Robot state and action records
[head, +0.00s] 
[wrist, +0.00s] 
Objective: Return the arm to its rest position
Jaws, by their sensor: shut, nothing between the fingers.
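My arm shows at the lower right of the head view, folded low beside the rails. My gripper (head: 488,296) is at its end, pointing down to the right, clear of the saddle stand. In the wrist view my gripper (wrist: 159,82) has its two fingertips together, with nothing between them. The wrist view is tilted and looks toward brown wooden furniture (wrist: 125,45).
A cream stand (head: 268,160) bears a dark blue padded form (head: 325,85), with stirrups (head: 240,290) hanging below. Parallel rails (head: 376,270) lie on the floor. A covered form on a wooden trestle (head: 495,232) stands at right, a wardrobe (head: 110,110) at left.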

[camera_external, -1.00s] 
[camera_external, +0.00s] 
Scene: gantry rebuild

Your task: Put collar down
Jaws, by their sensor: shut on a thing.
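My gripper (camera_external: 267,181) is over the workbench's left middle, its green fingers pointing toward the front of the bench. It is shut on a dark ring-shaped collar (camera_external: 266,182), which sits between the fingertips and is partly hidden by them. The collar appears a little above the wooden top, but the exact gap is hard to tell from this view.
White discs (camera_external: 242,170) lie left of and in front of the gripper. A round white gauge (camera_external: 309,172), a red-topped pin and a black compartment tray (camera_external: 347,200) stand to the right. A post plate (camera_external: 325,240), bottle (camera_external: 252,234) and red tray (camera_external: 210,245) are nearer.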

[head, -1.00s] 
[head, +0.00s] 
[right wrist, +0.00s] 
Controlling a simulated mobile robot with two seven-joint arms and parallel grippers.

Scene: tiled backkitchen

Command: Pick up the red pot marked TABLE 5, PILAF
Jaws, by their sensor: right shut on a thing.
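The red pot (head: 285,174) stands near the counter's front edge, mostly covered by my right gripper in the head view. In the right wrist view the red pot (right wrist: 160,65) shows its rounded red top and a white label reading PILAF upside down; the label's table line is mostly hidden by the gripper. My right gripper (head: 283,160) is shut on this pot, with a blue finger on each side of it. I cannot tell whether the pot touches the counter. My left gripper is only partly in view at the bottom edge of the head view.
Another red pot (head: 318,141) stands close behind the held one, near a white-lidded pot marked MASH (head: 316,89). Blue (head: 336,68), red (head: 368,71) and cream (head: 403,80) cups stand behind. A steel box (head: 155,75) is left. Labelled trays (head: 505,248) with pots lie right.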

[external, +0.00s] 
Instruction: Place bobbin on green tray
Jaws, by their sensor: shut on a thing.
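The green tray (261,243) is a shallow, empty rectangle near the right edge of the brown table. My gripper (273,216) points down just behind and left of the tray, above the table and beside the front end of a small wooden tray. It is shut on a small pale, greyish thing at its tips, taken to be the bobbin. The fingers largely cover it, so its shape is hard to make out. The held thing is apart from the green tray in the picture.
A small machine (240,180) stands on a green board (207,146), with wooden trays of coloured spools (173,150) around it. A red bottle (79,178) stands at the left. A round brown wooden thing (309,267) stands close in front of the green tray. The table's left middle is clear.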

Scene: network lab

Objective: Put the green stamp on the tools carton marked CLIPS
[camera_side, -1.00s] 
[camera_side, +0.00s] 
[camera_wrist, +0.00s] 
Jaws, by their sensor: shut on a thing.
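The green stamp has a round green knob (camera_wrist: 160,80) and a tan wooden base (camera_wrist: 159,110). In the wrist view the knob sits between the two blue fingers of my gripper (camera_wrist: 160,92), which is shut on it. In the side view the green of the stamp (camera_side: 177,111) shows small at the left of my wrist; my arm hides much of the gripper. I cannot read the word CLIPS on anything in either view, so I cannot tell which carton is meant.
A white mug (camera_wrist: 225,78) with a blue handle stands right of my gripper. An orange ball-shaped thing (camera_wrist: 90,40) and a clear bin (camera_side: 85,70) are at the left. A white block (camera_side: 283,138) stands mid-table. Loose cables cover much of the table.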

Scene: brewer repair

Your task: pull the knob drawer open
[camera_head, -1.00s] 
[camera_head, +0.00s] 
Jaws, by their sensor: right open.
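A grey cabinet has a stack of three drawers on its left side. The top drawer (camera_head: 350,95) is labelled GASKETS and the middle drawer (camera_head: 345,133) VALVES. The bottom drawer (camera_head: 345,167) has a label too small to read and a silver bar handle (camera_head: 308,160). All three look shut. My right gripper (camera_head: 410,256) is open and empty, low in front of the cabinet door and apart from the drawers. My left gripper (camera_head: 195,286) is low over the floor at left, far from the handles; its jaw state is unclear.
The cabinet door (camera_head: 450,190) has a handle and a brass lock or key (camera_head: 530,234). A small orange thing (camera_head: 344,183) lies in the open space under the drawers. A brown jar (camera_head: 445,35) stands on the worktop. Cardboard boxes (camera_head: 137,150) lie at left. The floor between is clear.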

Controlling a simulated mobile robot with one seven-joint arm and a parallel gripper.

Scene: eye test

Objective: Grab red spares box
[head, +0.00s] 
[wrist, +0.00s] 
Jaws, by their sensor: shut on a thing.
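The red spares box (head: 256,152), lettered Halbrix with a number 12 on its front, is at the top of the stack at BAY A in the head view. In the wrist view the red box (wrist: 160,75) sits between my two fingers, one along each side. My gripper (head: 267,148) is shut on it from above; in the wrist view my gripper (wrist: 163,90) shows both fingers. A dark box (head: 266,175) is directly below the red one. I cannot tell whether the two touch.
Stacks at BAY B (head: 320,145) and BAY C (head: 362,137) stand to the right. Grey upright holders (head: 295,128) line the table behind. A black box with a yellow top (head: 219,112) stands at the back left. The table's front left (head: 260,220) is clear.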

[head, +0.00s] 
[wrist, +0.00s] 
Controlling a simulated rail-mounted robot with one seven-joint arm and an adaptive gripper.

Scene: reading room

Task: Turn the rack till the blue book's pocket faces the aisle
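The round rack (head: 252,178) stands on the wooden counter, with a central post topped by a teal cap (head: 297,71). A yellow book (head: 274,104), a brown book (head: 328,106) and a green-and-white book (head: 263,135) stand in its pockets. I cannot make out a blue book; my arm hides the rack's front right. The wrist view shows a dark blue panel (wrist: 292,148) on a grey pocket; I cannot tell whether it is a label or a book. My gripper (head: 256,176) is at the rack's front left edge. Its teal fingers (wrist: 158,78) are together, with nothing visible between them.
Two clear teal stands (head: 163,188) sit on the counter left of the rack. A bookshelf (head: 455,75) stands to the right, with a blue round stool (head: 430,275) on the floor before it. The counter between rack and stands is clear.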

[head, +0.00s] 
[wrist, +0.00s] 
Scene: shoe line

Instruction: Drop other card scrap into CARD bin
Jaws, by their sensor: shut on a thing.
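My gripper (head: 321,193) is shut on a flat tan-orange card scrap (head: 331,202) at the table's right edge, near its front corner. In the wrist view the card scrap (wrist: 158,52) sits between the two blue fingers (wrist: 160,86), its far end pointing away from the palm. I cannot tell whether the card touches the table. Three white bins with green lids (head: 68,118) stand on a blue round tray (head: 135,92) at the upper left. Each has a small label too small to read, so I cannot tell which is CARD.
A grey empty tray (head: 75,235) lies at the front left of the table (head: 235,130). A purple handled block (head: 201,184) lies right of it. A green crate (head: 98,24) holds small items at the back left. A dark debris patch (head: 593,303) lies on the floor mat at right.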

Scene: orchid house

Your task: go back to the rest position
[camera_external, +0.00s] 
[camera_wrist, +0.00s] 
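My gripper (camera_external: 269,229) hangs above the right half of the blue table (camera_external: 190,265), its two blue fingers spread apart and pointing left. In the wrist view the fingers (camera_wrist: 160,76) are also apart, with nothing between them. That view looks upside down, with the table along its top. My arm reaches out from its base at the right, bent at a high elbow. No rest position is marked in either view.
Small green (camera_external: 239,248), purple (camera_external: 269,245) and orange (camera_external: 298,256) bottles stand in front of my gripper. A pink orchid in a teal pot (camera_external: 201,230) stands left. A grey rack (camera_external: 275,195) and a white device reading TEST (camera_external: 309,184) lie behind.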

■ **Task**:
Give back exactly the stretch that opens on the line with "[right wrist, +0.00s]" and closes on the line with "Instruction: Place bobbin on green tray".

■ **Task response**:
[right wrist, +0.00s] 
Controlling a simulated mobile robot with two seven-joint arms and parallel grippers.

Scene: tiled backkitchen

Command: Pick up the red pot marked TABLE 5, PILAF
Jaws, by their sensor: right shut on a thing.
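The red pot (head: 285,174) stands near the counter's front edge, mostly covered by my right gripper in the head view. In the right wrist view the red pot (right wrist: 160,65) shows its rounded red top and a white label reading PILAF upside down; the label's table line is mostly hidden by the gripper. My right gripper (head: 283,160) is shut on this pot, with a blue finger on each side of it. I cannot tell whether the pot touches the counter. My left gripper is only partly in view at the bottom edge of the head view.
Another red pot (head: 318,141) stands close behind the held one, near a white-lidded pot marked MASH (head: 316,89). Blue (head: 336,68), red (head: 368,71) and cream (head: 403,80) cups stand behind. A steel box (head: 155,75) is left. Labelled trays (head: 505,248) with pots lie right.

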[external, +0.00s] 
Instruction: Place bobbin on green tray

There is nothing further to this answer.